• **Exercise details**
Every line with the word "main" in it should be extracted from the data that follows.
┌─ Provided information
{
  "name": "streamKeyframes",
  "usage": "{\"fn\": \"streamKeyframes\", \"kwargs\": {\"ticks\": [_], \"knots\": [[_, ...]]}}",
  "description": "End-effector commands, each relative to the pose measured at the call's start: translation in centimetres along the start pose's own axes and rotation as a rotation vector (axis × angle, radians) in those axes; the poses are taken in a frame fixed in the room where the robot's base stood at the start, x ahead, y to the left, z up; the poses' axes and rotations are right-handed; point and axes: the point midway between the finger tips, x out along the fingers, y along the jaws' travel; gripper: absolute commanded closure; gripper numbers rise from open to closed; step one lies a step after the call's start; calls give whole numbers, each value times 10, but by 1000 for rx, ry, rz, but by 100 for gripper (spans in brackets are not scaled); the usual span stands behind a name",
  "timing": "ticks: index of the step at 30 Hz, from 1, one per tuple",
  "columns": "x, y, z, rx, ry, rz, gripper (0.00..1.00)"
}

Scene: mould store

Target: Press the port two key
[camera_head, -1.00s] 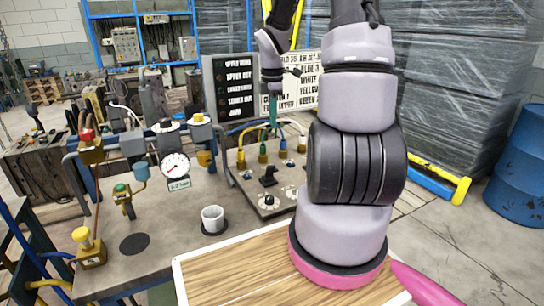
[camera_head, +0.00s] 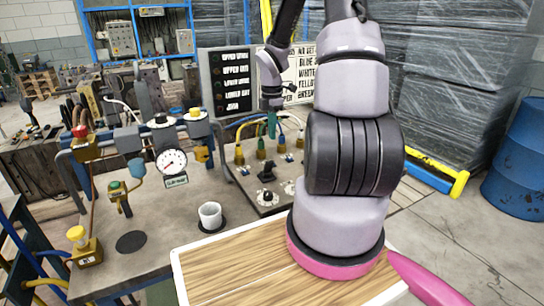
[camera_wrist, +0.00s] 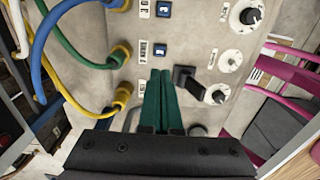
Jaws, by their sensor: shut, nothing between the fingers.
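The control panel (camera_head: 250,183) on the bench carries a row of hose fittings, small blue keys, a black lever and dials. In the wrist view, one blue key (camera_wrist: 160,49) shows just beyond my fingertips and another blue key (camera_wrist: 163,9) farther up. Their sideways labels are too small to read surely, so I cannot tell which is port two. My gripper (camera_wrist: 159,73) is shut and empty, its green fingers close over the panel beside a third label. The fingers may hide a key there. In the head view my gripper (camera_head: 272,128) points down; contact cannot be told.
A black lever (camera_wrist: 186,76) stands close right of my fingers. A pressure gauge (camera_head: 172,162) and white cup (camera_head: 210,214) stand left of the panel. A sign board (camera_head: 232,82) stands behind.

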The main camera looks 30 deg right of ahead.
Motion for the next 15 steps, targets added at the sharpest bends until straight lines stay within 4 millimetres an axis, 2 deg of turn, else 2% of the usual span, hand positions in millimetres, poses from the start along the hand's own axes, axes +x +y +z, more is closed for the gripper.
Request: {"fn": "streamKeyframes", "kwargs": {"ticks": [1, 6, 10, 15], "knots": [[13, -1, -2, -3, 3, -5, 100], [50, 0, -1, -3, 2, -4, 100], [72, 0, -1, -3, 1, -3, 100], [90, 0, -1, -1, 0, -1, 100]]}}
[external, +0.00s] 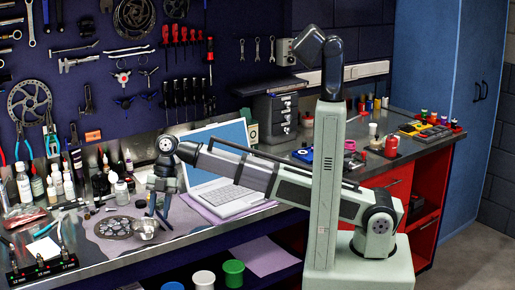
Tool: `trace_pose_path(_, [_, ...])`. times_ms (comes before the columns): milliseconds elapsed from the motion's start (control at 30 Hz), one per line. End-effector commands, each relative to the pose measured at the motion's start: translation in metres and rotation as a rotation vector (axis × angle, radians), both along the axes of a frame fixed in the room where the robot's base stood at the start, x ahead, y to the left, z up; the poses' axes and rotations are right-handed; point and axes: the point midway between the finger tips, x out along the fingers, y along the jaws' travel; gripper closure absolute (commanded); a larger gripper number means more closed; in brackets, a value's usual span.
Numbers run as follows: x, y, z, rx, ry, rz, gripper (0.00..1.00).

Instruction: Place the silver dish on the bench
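The silver dish (145,229) is a small, shiny metal dish near the front edge of the grey bench (190,243), left of the laptop. My gripper (158,217) points down right at the dish, with its fingertips at the dish's far right side. The two dark fingers show only small. I cannot tell whether they touch or grip the dish, or whether the dish rests on the bench or is just above it.
A chainring (113,227) lies on a mat just left of the dish. An open laptop (222,172) stands to the right, beneath my arm. Bottles (68,185) crowd the bench's back left. Coloured tubs (233,272) stand on a lower shelf. Tools hang on the wall.

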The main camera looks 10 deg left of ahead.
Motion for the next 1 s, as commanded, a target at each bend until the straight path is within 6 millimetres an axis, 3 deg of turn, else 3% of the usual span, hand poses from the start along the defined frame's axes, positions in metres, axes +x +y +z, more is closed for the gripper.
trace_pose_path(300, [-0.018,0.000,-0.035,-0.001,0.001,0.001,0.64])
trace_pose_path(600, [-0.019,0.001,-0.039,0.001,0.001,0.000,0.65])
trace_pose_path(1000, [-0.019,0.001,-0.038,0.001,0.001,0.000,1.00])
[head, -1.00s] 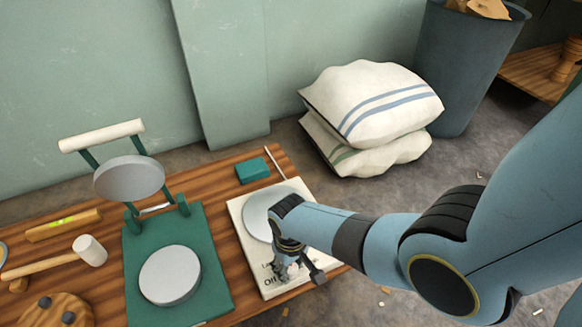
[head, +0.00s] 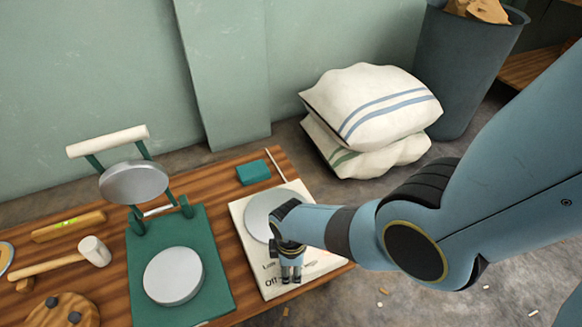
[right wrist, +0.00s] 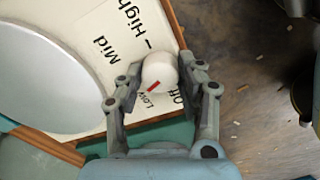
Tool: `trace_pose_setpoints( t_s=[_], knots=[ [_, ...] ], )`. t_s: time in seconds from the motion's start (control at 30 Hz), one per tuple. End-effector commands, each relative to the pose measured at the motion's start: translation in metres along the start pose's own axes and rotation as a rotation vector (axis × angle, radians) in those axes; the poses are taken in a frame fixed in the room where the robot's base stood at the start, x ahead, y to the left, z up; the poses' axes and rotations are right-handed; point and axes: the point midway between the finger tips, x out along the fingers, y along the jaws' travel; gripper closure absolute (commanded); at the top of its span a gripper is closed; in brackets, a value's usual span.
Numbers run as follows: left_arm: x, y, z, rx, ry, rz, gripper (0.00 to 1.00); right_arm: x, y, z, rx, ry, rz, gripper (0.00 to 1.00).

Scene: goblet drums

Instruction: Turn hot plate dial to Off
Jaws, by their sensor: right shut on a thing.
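The hot plate is a white slab (head: 239,213) with a round grey heating disc (head: 258,207), at the right end of the wooden bench. Its dial is a round white knob (right wrist: 160,68) with a red mark, beside the printed words Mid, High, Low and Off. The red mark points at or close to Low; part of the lettering is hidden. My right gripper (head: 291,278) is at the plate's front edge, and in the right wrist view its fingers (right wrist: 160,80) are shut on the dial from both sides. My left gripper is out of view.
A green press (head: 215,250) with round grey plates stands left of the hot plate. A small green block (head: 253,172) and a thin stick (head: 275,166) lie behind it. A mallet (head: 94,250) lies farther left. Stacked sacks (head: 370,105) sit on the floor behind.

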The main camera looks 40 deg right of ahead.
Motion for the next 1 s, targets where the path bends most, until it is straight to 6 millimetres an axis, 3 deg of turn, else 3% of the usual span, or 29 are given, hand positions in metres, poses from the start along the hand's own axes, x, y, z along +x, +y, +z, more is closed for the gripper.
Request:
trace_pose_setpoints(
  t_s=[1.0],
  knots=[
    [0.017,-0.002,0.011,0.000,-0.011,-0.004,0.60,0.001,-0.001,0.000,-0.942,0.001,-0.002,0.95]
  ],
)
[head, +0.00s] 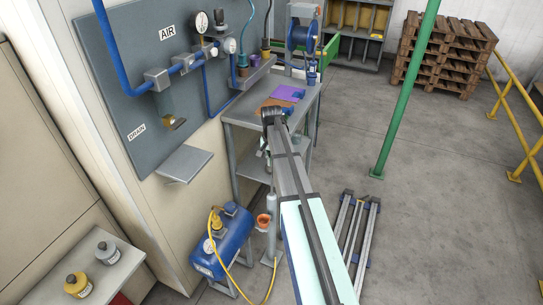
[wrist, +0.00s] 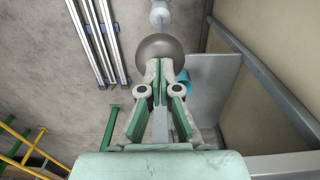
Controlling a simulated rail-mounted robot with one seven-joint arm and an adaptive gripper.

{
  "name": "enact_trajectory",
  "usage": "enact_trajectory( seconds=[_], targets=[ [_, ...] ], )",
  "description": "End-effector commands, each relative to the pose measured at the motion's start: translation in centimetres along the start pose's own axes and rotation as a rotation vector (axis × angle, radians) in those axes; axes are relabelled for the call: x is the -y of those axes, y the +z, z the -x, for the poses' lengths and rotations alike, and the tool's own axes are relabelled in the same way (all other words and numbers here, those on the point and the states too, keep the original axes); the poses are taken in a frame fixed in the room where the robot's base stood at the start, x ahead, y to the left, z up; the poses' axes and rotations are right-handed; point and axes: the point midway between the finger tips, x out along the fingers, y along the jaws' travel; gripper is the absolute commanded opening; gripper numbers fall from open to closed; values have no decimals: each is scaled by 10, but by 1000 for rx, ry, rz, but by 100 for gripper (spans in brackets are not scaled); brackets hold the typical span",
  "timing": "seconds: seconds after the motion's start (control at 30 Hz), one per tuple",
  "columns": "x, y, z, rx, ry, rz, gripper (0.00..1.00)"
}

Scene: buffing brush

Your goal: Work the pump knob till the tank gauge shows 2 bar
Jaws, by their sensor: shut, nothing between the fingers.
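The pump knob (wrist: 160,48) is a dark grey ball on a thin rod in the wrist view. My gripper (wrist: 158,63) is shut and empty, its fingertips overlapping the knob's near edge; whether they touch it I cannot tell. A pale cylinder (wrist: 160,12) shows at the rod's far end. In the head view, the grey pump body (head: 271,212) stands upright beside the blue tank (head: 233,240). I cannot make out the knob there, behind my arm. The tank gauge (head: 208,245) is a small white dial, too small to read.
A yellow hose (head: 236,279) loops by the tank. An orange cup (head: 263,220) sits beside the pump. A grey workbench (head: 241,118) stands behind, and metal rails (head: 359,235) lie on the floor at right.

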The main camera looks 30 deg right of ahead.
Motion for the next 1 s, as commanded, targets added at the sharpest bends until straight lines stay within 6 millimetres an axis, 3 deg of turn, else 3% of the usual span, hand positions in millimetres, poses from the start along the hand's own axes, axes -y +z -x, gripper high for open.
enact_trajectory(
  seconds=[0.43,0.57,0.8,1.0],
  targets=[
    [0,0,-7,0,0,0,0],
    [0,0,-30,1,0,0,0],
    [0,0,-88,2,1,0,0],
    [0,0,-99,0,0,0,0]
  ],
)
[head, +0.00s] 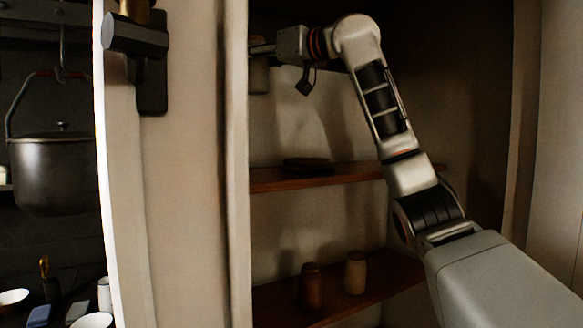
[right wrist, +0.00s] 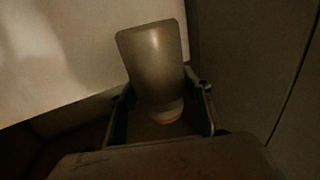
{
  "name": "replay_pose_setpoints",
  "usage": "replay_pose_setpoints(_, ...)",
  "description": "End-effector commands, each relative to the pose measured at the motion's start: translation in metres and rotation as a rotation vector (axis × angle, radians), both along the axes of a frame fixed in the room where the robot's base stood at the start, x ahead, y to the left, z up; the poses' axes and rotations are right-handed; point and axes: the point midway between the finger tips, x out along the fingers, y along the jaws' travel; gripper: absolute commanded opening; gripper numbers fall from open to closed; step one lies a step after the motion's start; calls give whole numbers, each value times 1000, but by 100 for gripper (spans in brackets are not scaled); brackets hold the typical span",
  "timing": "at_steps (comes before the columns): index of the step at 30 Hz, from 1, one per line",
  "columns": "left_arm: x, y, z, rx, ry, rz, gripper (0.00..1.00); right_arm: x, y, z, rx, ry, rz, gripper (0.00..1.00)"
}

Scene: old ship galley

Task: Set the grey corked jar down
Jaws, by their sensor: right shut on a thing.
└─
• **Written solution**
The main camera looks 30 deg right of ahead.
The main camera looks 10 deg left of ahead.
The main camera looks 40 deg right of ahead.
The main camera looks 30 deg right of ahead.

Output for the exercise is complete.